Toute révolution qui n’atteint pas ce but essentiel, recule tôt ou tard, d’une façon ou d’une autre. C’est ainsi que toutes les révolutions précédentes ont reculé. On entend souvent cette sentence pessimiste : « une révolution ne vaut pas grand-chose : après une montée prodigieuse, toute révolution finit par dégringoler ». Cette formule exige un correctif capital : toute révolution qui n’a pas atteint son but – l’émancipation réelle des masses laborieuses – redescend inévitablement, le sommet ayant été manqué. Telle est la vraie formule.
Or, toute révolution qui aboutit à la suppression des libertés – conséquence inéluctable de l’application du principe politico-gouvernemental – manque le sommet, donc recule.
La première révolution qui aura atteint le sommet – l’émancipation effective du Travail – ne reculera plus : elle trouvera devant elle des horizons magnifiques et infinis vers lesquels elle s’élancera irrésistiblement. Et, rapidement, elle entraînera à sa suite le monde humain.
Mais, pour que cela se réalise, il faut avoir toutes les libertés. Et, pour avoir toutes les libertés, il faut ne pas avoir de pouvoir politique.
[|IX|]
Nous sommes au seuil d’une immense Révolution.
Il est, hélas ! à supposer – nous le répétons – que, cette fois encore, à moins de remous fondamentaux en U.R.S.S. après la guerre et de leur influence immédiate sur d’autres pays, les peuples porteront partout au pouvoir tel ou tel autre parti politique.
Ne pouvant pas l’éviter, nous devons au moins mettre les masses laborieuses en garde contre toute tentative de n’importe quel gouvernement de s’attaquer aux dites libertés : de les restreindre, de les supprimer, de les monopoliser.
Nous disons aux travailleurs de tous les pays : une fois la Révolution commencée, veillez ! Ne permettez à aucun homme, à aucun groupe, à aucun parti, à aucun gouvernement, quel qu’il soit et sous quelque prétexte que ce soit, d’attenter contre la liberté d’échange d’idées, contre l’indépendance de vos organisations, contre votre droit d’action. Ces libertés et ces droits sont les seuls gages efficaces du succès de votre vraie Révolution.
[|X|]
Nous considérons ce point comme capital. Nous dirions même volontiers que, pour l’instant, c’est le seul point qui nous préoccupe.

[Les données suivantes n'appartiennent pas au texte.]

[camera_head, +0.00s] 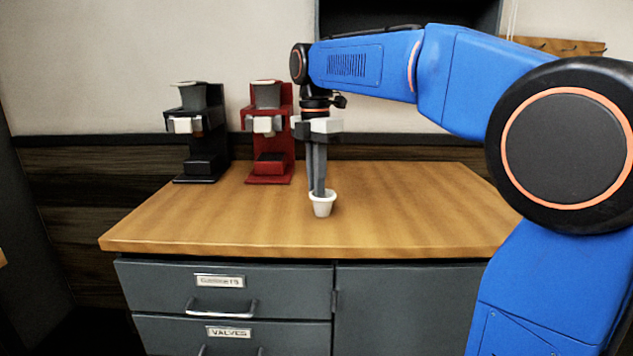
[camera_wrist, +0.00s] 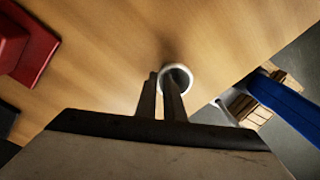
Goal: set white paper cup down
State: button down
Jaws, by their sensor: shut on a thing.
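The white paper cup (camera_head: 322,208) is upright at the front middle of the wooden counter, at or just above its surface; I cannot tell whether it touches. My gripper (camera_head: 318,192) points straight down with its fingers at the cup's rim, shut on the cup's wall. In the wrist view the cup's round white rim (camera_wrist: 177,76) shows at the tips of my gripper's fingers (camera_wrist: 161,95). One finger reaches over the cup's opening and hides part of it.
A black brewer (camera_head: 205,150) and a red brewer (camera_head: 270,150) stand at the back left of the wooden counter (camera_head: 420,215). The counter is clear to the right of the cup. Its front edge is close to the cup, above grey drawers (camera_head: 225,290).

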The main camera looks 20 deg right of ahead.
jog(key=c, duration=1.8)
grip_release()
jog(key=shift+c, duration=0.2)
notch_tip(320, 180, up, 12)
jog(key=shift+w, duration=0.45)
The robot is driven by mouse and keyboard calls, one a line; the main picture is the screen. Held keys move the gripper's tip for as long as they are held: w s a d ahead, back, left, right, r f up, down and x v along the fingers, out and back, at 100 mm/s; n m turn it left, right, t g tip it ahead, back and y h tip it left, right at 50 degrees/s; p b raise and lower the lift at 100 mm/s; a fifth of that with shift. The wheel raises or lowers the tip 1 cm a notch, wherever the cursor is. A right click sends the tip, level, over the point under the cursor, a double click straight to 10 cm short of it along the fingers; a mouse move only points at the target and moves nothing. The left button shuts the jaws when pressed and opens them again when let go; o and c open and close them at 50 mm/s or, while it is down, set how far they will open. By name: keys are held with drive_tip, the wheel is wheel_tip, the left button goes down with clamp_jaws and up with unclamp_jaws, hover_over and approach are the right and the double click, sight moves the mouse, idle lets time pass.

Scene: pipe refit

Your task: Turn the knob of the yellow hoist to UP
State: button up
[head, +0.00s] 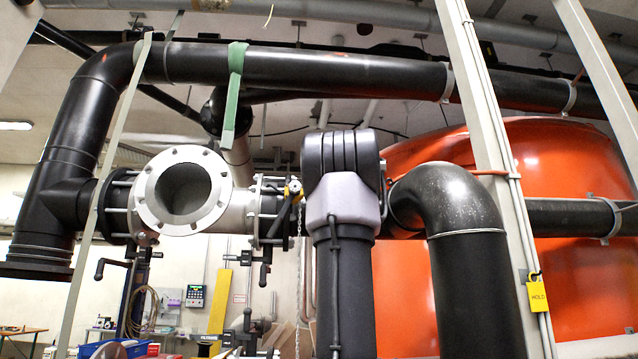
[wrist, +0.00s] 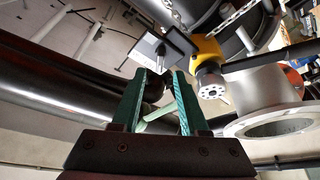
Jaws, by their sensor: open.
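The yellow hoist (head: 294,188) is small in the head view, at the pipe joint right of the big grey flange, with a chain hanging beside it. In the wrist view, a yellow body (wrist: 207,50), apparently the hoist, is at upper right, with a grey round end piece (wrist: 211,86) below it. A grey square plate with a dark post (wrist: 163,47) is just beyond the fingertips; I cannot tell whether it is the knob. No UP marking is legible. My gripper (wrist: 163,82) is open and empty between its fingers. It does not show in the head view.
A large grey flange (head: 182,192) is left of the hoist; black pipes (head: 300,70) run overhead and a black elbow (head: 450,200) bends down at right. A green strap (head: 235,85) hangs from the top pipe. An orange tank (head: 545,150) fills the right background.

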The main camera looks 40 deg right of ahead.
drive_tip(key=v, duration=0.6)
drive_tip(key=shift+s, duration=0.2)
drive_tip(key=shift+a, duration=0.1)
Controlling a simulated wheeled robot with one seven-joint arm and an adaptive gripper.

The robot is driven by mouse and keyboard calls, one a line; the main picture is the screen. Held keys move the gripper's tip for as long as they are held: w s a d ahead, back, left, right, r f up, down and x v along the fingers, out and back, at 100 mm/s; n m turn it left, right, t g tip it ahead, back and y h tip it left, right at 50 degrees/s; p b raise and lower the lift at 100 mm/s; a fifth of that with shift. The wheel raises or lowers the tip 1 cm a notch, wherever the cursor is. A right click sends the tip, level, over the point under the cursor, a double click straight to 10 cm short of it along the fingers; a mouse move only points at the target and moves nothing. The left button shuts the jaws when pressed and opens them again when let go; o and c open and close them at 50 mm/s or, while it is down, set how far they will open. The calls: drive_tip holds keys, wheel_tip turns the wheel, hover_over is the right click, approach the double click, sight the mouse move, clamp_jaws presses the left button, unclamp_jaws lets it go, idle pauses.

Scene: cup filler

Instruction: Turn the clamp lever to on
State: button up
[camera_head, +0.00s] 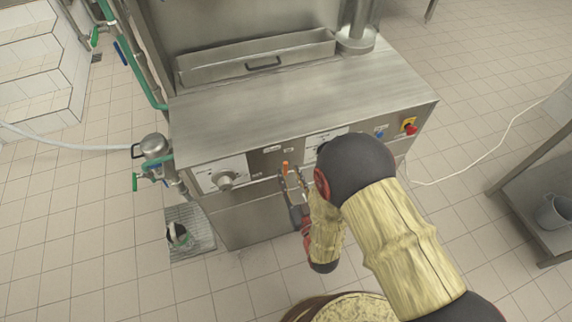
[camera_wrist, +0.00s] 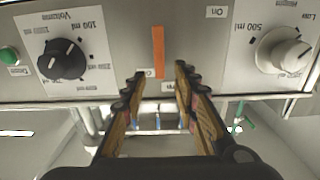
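The clamp lever is a thin orange bar (camera_wrist: 158,52) standing upright in the wrist view on the steel front panel (camera_wrist: 196,40). In the head view the orange lever (camera_head: 285,168) shows just by the fingertips. My gripper (camera_wrist: 157,80) is open, with one finger to each side of the lever's line and nothing held. The lever's visible part lies beyond the fingertips in the wrist view; I cannot tell whether they touch. An "On" label (camera_wrist: 215,12) is to the right of the lever. In the head view my gripper (camera_head: 292,180) is partly hidden by my arm.
A black volume knob (camera_wrist: 62,60) is left of the lever and a pale knob (camera_wrist: 284,52) right of it in the wrist view. A green button (camera_wrist: 9,55) is farther left. In the head view, a red stop button (camera_head: 411,130) is at the panel's right end. Tiled floor is clear in front.

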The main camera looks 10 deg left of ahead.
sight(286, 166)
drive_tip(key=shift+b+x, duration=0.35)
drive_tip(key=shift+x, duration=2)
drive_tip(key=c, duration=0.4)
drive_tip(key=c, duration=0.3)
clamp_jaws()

Si, cette fois, les travailleurs comprennent le danger à temps et ne permettent pas, à qui que ce soit, de leur ravir leurs libertés, la Révolution – la vraie – sera sauvée : elle aura la force de renverser tous les obstacles, de surmonter toutes les difficultés, de résoudre tous les problèmes et d’aboutir à la victoire totale : l’émancipation effective des travailleurs du monde.
Par contre, si, cette fois encore, les masses ne saisissent pas le danger, si elles abandonnent leurs libertés, alors le vrai résultat ne sera pas atteint : la Révolution s’arrêtera, s’amollira, reculera, s’effondrera. Et – tout sera à recommencer.
[|XI|]
La tâche sera dure, sachez-le. Car, tout gouvernement que vous aurez accepté, travailleurs, s’emploiera à combattre vos libertés, leurs effets pouvant démontrer vite son inutilité sinon sa nocivité. Si vous ne lui cédez pas de bonne grâce, il vous assommera, même qu’il s’intitule « gouvernement ouvrier ». Sa résistance sera farouche. Il ne s’arrêtera devant aucun moyen. S’il a assez de forces armées à sa disposition, il les lancera contre vous. Car, pour lui comme pour vous, il s’agira de vie ou de mort.
Oui, la tâche sera dure. Mais, une fois – par malheur ! – le gouvernement accepté, c’est à ce prix – et à ce prix seulement – que la Révolution, la vraie, la vôtre, celle qui mettra fin à l’exploitation de l’homme par l’homme, pourra, par la suite, renverser l’obstacle, avancer et aboutir.